Your copy of the material must match it exactly, except that pictures are dropped.

**Data provided:**
***

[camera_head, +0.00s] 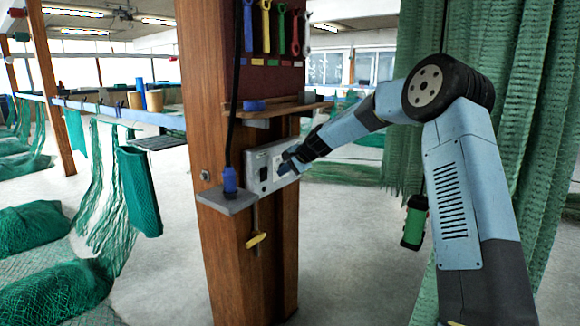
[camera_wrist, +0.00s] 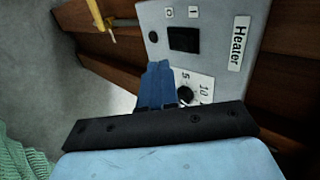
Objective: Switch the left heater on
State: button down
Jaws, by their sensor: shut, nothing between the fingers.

***

**Solved problem:**
[camera_head, +0.00s] 
[camera_wrist, +0.00s] 
Objective: Switch the left heater on
State: button down
Jaws, by their sensor: shut, nothing between the fingers.

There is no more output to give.